All my life, for this week that rolls out the year, I’ve fallen into reading. I would get books for Christmas then pow! I’d hibernate for a week, lounging on my back with a book held over my head or curled in a big chair with the book propped on the chair arm. A literal bookend time.
Why These Times?
Why am I drawn to the ellipsis between? The hiatus? The moment of the drawn breath? “Ordinary time” the church calls it when no particularly special church season is underway. And, yes, every day is ordinary time in our collective world. But somehow the bookends of the spectacular seasons in my life highlight the profundity of the regular days in-between. They give me a frame. They focus on it. And so do I.
So happy In-between Time to you!
love, your crazy blogger friend
ps if you follow the earlier “links inside links” to Facebook, you won’t get anything bc I’m off the platform!
JOSEPH HAWES
I am glad to know that Godzilla is still around and that celluloid Santas are being vanquished. As for your bookends, they are also a delight, in that you are seriously into books at this time of year. If you like you may copy my tee shirt/bumper sticker: “So Many books, so little time.”

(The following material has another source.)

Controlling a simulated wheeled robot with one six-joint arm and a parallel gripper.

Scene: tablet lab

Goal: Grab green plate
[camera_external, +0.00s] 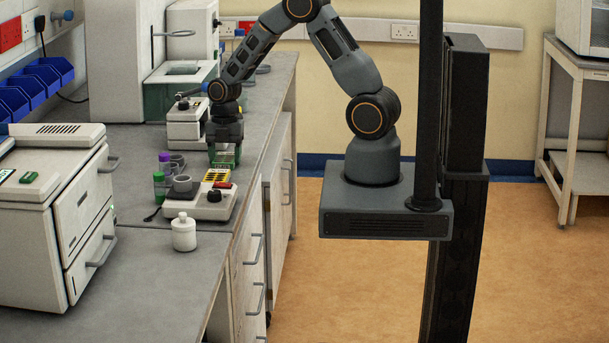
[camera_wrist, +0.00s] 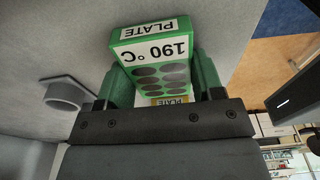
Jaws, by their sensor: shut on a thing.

Btw even the Congregationalists do Advent.
Ellen Morris Prewitt
#Godzillaforever! Ha, ha–I need your bumper sticker! Several years ago, I resurrected my childhood Xmas list and asked my mother for about 10 novels by Hispanic-based authors (they were old; they were cheap; they were great.) I might give myself such a gift again this year…Thank you for visiting. It’s good to hear from you.
Joanne Corey
When you were writing about your 2nd bookend, I was thinking about the old calendar, like Roman Empire old, when there were lots of festivals around the winter solstice that celebrated light. For early Christians, this was a way to celebrate undetected. There are other theories about the timing of Christmas toward the end of the year, too, but there is a long history of the end of December being a special and set-aside time. I hope you enjoy your bookend times this year.
Ellen Morris Prewitt
How cool! Thank you for sharing that. I am but one speck in a flowing river of end-of-December time…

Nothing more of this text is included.